Board of Trustees Update

Board of Trustees Update

By John Wodnick, Board of Trustees Trustee-at-Large

In her 2019 Sophia Fahs Lecture at the UUA General Assembly, titled “Building A Community of Communities,” Paula Cole Jones articulated a vision of governance grounded in awareness of the many smaller communities that make up the larger community of each congregation. She challenged congregational leaders to consider whether each of these smaller communities is welcomed, heard, and cared for in the governing decisions of the congregation. This is work that this year’s Board will be highlighting throughout the upcoming congregational year, in part by investing in training sessions designed by Jones to strengthen the connections we already foster through so many diverse teams and covenant groups.

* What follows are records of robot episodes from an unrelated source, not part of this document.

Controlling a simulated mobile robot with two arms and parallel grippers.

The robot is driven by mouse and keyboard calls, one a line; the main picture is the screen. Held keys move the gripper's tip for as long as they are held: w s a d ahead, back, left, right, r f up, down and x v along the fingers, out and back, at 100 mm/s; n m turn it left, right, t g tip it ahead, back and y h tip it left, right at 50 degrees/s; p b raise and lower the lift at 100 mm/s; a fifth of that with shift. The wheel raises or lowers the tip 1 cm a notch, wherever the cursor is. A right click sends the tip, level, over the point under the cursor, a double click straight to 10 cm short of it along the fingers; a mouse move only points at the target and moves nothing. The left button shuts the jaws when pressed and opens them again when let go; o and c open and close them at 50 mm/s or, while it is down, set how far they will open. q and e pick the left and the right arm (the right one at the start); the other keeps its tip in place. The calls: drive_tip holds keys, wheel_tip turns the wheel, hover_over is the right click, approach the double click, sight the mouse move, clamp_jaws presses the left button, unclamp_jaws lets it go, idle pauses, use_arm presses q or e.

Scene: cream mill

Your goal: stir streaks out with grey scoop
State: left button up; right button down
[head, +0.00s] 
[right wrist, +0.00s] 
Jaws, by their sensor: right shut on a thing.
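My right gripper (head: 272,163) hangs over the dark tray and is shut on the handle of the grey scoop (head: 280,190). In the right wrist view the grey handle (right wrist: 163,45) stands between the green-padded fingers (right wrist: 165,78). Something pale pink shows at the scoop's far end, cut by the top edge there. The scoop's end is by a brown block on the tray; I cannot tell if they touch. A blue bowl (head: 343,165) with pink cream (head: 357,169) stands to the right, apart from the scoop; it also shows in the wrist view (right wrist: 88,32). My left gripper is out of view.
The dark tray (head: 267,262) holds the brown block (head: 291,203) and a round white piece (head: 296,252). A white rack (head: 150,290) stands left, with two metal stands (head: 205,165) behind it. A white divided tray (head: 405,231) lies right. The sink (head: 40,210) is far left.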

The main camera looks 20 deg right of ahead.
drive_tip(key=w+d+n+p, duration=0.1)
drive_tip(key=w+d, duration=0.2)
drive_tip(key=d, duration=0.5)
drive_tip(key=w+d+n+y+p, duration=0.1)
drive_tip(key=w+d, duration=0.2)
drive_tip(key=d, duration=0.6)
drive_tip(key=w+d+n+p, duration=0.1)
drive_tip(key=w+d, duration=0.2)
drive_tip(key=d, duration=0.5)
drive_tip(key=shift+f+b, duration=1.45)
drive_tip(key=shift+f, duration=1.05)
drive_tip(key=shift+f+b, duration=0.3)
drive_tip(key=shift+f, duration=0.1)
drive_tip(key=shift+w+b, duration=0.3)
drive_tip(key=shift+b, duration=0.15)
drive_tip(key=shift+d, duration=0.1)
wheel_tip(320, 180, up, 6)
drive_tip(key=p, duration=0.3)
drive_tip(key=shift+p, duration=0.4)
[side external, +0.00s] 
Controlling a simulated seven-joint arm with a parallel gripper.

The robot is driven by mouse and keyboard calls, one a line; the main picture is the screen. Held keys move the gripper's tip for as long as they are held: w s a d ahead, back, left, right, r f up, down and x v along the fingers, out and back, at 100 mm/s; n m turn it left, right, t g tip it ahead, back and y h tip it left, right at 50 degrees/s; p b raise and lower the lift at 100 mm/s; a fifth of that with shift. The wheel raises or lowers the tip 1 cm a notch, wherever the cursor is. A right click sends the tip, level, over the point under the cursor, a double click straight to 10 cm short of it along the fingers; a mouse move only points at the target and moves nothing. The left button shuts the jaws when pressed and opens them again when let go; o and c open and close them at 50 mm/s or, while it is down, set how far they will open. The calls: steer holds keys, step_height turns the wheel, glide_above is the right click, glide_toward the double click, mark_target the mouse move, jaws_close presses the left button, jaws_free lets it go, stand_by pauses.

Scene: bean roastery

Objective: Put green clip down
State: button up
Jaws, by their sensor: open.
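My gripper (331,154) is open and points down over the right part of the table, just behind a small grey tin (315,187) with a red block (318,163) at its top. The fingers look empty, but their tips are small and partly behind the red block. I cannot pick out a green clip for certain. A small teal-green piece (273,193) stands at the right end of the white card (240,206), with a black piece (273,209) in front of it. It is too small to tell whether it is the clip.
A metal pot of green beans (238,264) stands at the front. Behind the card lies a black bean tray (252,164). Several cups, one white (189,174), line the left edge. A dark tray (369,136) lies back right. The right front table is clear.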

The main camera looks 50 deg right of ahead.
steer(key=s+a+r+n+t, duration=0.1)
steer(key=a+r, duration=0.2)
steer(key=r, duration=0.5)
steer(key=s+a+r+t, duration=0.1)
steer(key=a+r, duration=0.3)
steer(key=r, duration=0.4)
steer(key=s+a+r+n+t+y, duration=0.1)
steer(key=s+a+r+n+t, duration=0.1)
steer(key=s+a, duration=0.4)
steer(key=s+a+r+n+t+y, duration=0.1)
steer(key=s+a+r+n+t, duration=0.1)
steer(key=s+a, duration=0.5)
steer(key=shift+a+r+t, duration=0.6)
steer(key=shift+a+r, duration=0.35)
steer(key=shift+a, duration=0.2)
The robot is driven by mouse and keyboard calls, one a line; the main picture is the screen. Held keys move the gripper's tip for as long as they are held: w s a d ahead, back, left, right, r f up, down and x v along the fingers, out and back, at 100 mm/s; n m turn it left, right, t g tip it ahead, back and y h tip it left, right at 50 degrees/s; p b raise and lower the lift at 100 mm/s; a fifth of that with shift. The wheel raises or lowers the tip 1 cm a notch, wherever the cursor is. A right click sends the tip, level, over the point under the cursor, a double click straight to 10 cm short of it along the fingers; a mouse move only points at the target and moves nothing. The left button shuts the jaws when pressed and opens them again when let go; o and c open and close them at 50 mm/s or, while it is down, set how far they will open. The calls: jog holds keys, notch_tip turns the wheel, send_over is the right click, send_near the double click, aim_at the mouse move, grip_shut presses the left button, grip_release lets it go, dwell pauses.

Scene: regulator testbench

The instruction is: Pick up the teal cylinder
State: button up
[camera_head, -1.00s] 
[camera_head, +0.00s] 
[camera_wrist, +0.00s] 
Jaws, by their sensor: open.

I invite you to consider what smaller communities you are a part of here at UUCM. Do you identify with fellow retirees? Fellow families with young children? Fellow people of color? Fellow LGBTQ+ individuals? Fellow lovers of music? Fellow philosophers? Fellow social justice activists? Do you feel that your community’s concerns, experiences and values are being heard by the Board? Do you feel that your community contributes meaningfully to the larger life of the congregation? If you do, then you are experiencing love and justice in their most salient forms, and I encourage you to share that full, happy feeling with other people in your life who are looking for that same sort of empowering communion. If you don’t, then I encourage you to bring your concerns to the Board, to the Council on Ministries, to the ministers themselves. We are here to serve all of the smaller communities that make up our congregation. The more successfully we all contribute to that goal, the more we will grow as a congregation, and the more powerful we will become in truly making the world a more just and loving place for all.

My own experience as the Board’s liaison to the Religious Education (RE) program confirms this. Last year, there was a concerted effort to reach out to young families with children in our Religious Education program. We expanded the RE Team to include new members who had young children. Our Director of Religious Education, Judith Hogan, transformed the Tomlinson Room into a multisensory learning environment we now call the Values Room. We hired a new RE teacher, Elias Alderman, to lead programming there. As our young families with small children felt more cared for, they invited more of their peers to come and see the love and justice they were experiencing, and we began to see more young families engaging with UUCM. This is the sort of positive cycle of growth that the Board hopes to encourage this year among all of the many vibrant communities that make up the UUCM.